Teaching is full of joy and frustration, often at the same time. A student worked at a full-time job until 2 a.m. and fell asleep in our 8 a.m. class. Another student’s brother was murdered in Oakland and couldn’t concentrate (who could?). Another student was homeless (10% of all Cal State University students are estimated to be homeless — that’s 50,000 students). Yet, through it all, we inched together to progress, that “aha” moment when something got through in a way that I knew it would “stick”: How to search effectively, how to structure a survey with as little bias as possible, how to evaluate information, how to understand a statistical chart, the list went on.
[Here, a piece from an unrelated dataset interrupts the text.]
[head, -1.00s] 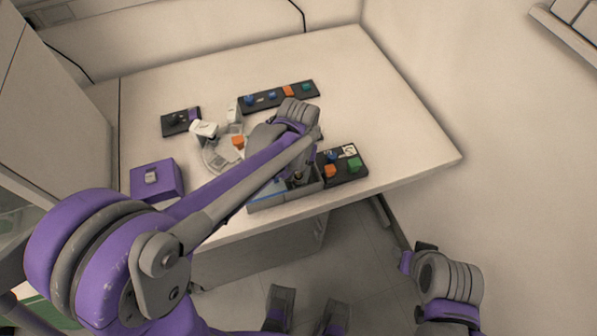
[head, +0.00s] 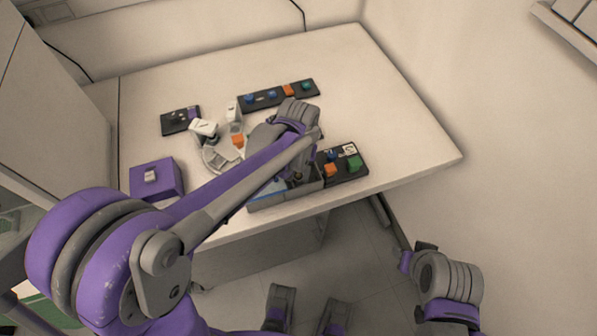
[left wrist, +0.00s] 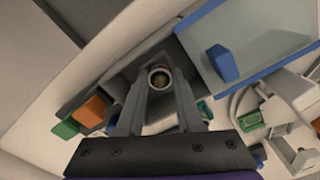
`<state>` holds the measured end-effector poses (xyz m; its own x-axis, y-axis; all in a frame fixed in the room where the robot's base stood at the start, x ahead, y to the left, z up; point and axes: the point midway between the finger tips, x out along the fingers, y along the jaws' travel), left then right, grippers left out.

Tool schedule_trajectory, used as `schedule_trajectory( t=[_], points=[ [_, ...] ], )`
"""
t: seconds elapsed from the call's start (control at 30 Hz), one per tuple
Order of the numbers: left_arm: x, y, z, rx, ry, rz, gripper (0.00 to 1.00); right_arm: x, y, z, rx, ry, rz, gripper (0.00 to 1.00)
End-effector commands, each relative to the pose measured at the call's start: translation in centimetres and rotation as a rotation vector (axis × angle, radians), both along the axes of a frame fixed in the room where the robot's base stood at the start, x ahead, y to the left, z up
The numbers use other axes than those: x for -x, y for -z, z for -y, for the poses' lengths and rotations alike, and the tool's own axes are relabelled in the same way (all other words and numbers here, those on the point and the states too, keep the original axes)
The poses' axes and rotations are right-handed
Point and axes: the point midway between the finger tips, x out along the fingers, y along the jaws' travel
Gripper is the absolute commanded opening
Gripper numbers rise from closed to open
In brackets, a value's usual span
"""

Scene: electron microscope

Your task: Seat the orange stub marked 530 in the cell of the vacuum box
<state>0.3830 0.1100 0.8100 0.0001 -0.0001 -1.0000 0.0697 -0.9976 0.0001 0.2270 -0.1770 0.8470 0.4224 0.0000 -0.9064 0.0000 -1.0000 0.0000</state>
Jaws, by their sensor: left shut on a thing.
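My left gripper (left wrist: 160,95) is shut on a round metal-rimmed piece (left wrist: 160,77), seen end-on in the left wrist view. I see no orange on it and cannot read a mark. It is over or inside the open part of a grey box (left wrist: 130,72), which I take for the vacuum box; whether it touches the bottom I cannot tell. Beside this opening is a clear blue-rimmed panel (left wrist: 262,85) with a blue block (left wrist: 222,63). In the head view the grey box (head: 285,200) stands at the table's front edge, and my left arm hides the fingertips.
A black rack with orange (head: 330,170) and green (head: 354,163) blocks stands right of the box. Another black rack (head: 262,97) lies behind. A white device (head: 204,130), a dark plate (head: 176,122) and a purple block (head: 154,186) are left. The table's right side is clear.

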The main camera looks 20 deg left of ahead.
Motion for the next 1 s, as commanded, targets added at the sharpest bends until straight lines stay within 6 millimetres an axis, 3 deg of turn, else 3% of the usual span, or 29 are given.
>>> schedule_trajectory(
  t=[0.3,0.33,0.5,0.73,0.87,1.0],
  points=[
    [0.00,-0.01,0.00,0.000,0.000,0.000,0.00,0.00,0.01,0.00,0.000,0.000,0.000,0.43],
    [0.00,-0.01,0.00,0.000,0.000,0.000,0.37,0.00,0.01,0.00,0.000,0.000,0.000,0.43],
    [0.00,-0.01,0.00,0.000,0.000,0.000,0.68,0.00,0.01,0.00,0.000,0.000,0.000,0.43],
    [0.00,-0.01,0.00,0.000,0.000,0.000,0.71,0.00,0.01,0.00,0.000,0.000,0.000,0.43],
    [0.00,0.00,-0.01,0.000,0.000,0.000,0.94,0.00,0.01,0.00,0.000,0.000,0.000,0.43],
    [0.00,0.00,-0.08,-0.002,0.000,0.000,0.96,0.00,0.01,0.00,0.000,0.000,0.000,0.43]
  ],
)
Often, the best way to reach them was to be in my office as many hours as I could, not just the required three hours a week, so students could find me for some one-on-one time. Other ways were to answer panic emails at 10 p.m. at night when an assignment was due at midnight, to understand some of the issues they dealt with every day and make accommodations as needed, and to remember that teaching in this environment with these “newbie” college students was part teaching, part parenting, part social work, part psychology, and all caring. The trick was figuring out which role I needed from moment to moment and be there for them.